## start ENTRIES SUPPLIED
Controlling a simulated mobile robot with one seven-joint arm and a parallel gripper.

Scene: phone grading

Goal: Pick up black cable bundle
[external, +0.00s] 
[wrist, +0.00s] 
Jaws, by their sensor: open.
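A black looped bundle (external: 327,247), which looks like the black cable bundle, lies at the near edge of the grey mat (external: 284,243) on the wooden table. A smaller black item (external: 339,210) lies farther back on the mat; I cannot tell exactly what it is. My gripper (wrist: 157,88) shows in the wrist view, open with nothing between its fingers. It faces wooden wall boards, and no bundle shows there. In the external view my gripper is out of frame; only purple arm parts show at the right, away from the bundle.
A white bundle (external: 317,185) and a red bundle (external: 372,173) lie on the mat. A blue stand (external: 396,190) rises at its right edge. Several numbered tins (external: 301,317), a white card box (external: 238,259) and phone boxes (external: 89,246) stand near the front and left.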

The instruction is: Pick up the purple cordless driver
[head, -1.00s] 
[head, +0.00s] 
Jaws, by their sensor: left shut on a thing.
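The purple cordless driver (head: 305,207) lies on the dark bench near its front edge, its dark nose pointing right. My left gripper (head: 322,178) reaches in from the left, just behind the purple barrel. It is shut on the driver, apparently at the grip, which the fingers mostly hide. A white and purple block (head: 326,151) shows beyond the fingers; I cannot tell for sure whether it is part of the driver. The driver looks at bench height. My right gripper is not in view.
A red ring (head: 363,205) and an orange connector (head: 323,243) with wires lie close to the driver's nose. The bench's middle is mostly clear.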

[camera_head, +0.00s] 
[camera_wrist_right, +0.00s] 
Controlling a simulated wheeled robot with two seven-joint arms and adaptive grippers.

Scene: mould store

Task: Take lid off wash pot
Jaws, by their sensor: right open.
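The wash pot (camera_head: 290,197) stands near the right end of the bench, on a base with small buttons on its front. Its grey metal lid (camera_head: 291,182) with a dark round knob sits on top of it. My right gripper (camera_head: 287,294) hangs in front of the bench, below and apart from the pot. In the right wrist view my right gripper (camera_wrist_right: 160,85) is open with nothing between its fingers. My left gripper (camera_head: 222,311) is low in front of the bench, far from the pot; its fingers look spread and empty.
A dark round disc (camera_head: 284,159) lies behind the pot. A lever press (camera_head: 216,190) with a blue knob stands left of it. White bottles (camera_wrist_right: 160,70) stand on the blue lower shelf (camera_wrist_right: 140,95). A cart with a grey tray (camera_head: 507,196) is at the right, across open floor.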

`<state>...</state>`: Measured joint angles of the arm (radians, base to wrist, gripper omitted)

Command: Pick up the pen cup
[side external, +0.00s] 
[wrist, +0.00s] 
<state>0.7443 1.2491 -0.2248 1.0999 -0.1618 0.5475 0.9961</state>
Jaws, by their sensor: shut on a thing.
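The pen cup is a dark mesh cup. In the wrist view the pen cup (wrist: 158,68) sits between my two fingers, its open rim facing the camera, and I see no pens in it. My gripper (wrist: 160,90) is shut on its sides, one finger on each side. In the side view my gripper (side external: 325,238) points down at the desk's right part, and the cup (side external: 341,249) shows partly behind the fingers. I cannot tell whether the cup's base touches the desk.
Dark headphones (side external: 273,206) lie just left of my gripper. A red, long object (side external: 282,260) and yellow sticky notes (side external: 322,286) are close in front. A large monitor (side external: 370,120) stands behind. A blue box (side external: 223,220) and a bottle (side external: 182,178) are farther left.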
## end ENTRIES SUPPLIED
**GIVEN REQUEST:** Output exactly the lines of the material above from the one containing "Jaws, by their sensor: left shut on a thing." up to and including the one containing "Task: Take lid off wash pot".

**FINAL ANSWER:**
Jaws, by their sensor: left shut on a thing.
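The purple cordless driver (head: 305,207) lies on the dark bench near its front edge, its dark nose pointing right. My left gripper (head: 322,178) reaches in from the left, just behind the purple barrel. It is shut on the driver, apparently at the grip, which the fingers mostly hide. A white and purple block (head: 326,151) shows beyond the fingers; I cannot tell for sure whether it is part of the driver. The driver looks at bench height. My right gripper is not in view.
A red ring (head: 363,205) and an orange connector (head: 323,243) with wires lie close to the driver's nose. The bench's middle is mostly clear.

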[camera_head, +0.00s] 
[camera_wrist_right, +0.00s] 
Controlling a simulated wheeled robot with two seven-joint arms and adaptive grippers.

Scene: mould store

Task: Take lid off wash pot

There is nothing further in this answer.